Eight months after the dramatic falling out with Russia, Turkish elite is sending mixed messages. The Cabinet under newly elected Prime Minister Binali Yildirim seems ready to take a seat at the negotiating table. President Recep Erdogan, on the other hand, is, as usual, reluctant to make peace; his Russian counterpart seems no more keen.
On May 30, Turkish Foreign Minister Mevlut Cavusoglu proposed a commission consisting of Turkish and Russian diplomats and officials that would work on improving relations between the two countries. He said that his proposal was a reaction to President Vladimir Putin's latest statement. The Russian leader claimed during his visit to Greece that Turkey hasn't taken any "specific steps" toward improving the situation. Cavusoglu thought, perhaps, that creating the commission could be such a step.
But one step forward, two steps back. Later that day, Turkish President Recep Erdogan accused Russia of providing arms to the Kurdistan Workers Party, a militant organization deemed terrorist in Turkey, the United States and the EU. The accusations were prompted by an incident in May, in which Kurds shot down a Turkish military helicopter using a Soviet missile system.
"Right now, terrorists are using missile systems that Russia supplies," Erdogan was quoted by news reports as saying.
The Kremlin reacted to the contradicting remarks with its usual mantras. "Show us proof" was the answer to Erdogan's accusations; and "apology first" — to the Cabinet's proposal.
"A commission cannot solve the existing problem … It can only be done by the leader of the country," said Putin's spokesman Dmitry Peskov. That leader also needed to apologize, Peskov added.
But soon enough it became clear there will be no apology any time soon. In a statement to journalists the next day Erdogan said he was willing to work on improving relations with Russia, but didn't understand what kind of "step" Moscow wanted him to take.
The Turkish president is not going to cave, believes international affairs expert Vladimir Frolov. He might even demand an apology from Russia for the shot-down helicopter, he says: "Accusing a country of selling weapons to terrorist organizations usually sells in NATO."

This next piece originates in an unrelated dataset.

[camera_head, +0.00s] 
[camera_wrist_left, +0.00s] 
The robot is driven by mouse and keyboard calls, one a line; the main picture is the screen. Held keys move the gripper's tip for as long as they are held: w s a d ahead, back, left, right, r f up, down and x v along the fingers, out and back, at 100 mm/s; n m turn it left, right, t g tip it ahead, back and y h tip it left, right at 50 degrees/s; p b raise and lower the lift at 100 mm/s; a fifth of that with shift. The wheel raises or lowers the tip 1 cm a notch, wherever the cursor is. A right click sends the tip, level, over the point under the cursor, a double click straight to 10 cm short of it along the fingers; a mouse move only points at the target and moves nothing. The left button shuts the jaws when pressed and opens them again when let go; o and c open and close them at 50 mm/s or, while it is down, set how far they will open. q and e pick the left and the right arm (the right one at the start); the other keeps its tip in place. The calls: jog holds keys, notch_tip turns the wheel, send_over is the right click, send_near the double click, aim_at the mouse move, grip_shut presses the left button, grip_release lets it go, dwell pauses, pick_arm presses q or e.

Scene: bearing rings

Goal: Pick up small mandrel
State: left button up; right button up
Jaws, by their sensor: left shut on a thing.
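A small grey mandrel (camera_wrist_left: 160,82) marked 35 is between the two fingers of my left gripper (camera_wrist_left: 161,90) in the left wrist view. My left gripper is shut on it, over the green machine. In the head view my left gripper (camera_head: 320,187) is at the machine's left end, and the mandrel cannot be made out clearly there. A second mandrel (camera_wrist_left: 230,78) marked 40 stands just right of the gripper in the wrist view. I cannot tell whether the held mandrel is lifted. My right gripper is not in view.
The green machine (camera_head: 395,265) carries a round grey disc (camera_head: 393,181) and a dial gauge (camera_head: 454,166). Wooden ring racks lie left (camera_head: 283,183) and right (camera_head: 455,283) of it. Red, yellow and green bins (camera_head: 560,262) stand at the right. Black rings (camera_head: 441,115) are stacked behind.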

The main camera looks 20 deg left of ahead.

In truth, Erdogan most likely knew about and approved of the idea of a joint commission. It aimed to "test the waters," suggests political analyst Yury Barmin: "The proposal to set up a joint commission was met with little enthusiasm in Moscow, and then Erdogan turned to his usual rhetoric."
As to the new prime minister — it is only natural for him to try and start from a clean slate with Russia, says Frolov: "This is especially true given that Russia has been sending signals that it doesn't want any more conflicts as well." The whole situation could be resolved within a week, he adds. Mutual apologies and a compensation for the shot-down plane would no doubt do it for both countries. Creating a commission to work out such a solution is usual international practice. "But Russia's refusal to do it means that it is not ready to stop pressuring Turkey and NATO — that's why it might take much longer," he says.
Both Moscow and Ankara are clearly suffering from the ongoing crisis, but there are no signs either Putin or Erdogan are ready to back down.
"This crisis might go on for many more years," says Barmin.